**What the task asks:** What is the number of lines in the data holding the word "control"? Give that number by itself.

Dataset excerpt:

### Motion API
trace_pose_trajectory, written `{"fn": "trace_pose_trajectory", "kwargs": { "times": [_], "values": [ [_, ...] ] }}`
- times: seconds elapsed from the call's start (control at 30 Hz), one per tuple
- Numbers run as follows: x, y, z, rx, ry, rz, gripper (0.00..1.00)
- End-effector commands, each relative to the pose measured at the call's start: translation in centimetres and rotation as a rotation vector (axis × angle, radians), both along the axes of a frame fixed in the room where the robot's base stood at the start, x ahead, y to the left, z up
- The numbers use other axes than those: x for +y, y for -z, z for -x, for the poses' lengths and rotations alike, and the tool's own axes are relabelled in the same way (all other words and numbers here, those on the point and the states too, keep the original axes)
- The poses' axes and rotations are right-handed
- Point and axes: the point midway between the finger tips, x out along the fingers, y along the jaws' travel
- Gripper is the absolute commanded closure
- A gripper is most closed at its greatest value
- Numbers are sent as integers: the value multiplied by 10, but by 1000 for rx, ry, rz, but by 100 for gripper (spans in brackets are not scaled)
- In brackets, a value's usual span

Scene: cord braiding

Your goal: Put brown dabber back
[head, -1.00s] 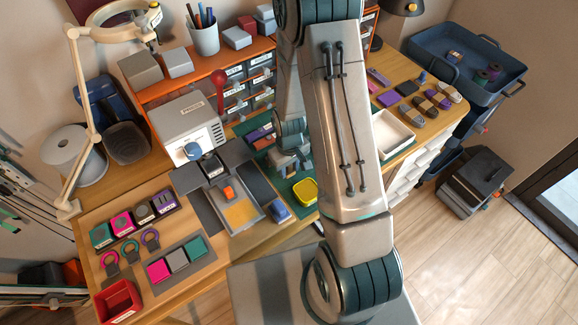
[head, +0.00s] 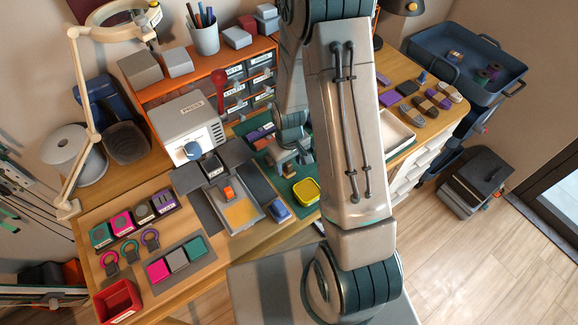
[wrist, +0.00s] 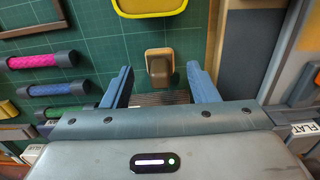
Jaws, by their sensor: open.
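A small tan-brown block with a rounded top, which looks like the brown dabber (wrist: 158,64), stands on the green cutting mat (wrist: 112,35) in the wrist view. My gripper (wrist: 160,72) is open, with one blue finger to the left and one to the right of the block. Neither finger visibly touches it. In the head view my gripper (head: 291,163) is over the mat behind the yellow tray (head: 306,191), and my arm hides part of that area. The tray also shows at the top of the wrist view (wrist: 148,13).
Pink, blue and green rolls (wrist: 48,60) lie left of my gripper in the wrist view. The grey press (head: 187,124) and a blue block (head: 279,211) are nearby. Labelled coloured blocks (head: 122,221) and a red bin (head: 118,301) are at the table's left.

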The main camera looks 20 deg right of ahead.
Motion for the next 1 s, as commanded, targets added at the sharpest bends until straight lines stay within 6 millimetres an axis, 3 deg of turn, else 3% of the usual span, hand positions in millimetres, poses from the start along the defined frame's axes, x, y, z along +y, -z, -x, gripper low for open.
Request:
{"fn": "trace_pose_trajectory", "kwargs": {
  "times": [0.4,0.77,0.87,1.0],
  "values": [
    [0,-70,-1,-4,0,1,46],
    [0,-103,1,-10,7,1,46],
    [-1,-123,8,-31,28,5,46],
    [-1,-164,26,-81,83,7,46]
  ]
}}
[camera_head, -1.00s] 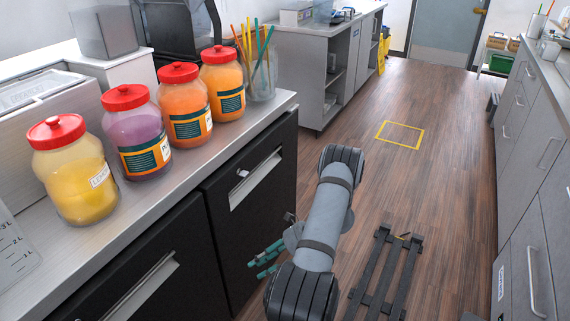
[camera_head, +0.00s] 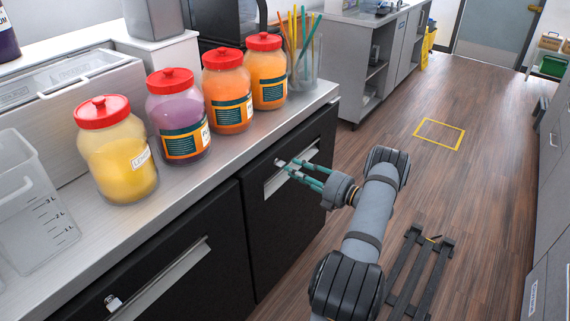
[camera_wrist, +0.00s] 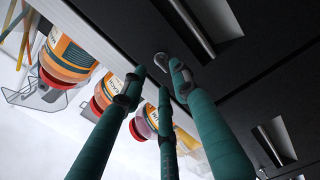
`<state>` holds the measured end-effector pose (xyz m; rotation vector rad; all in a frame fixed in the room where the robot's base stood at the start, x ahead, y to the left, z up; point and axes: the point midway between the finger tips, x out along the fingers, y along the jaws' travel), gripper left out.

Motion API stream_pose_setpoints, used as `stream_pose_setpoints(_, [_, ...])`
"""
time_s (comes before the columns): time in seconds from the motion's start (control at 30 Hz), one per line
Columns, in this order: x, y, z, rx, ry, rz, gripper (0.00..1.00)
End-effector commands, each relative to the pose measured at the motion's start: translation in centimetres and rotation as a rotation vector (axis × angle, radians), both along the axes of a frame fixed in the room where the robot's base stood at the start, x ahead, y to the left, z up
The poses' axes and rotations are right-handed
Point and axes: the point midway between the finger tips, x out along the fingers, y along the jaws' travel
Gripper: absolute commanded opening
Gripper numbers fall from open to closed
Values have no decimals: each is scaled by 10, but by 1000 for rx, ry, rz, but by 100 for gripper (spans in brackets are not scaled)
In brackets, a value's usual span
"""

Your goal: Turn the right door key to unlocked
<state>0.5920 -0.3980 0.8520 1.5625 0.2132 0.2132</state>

**Solution for this task:** 2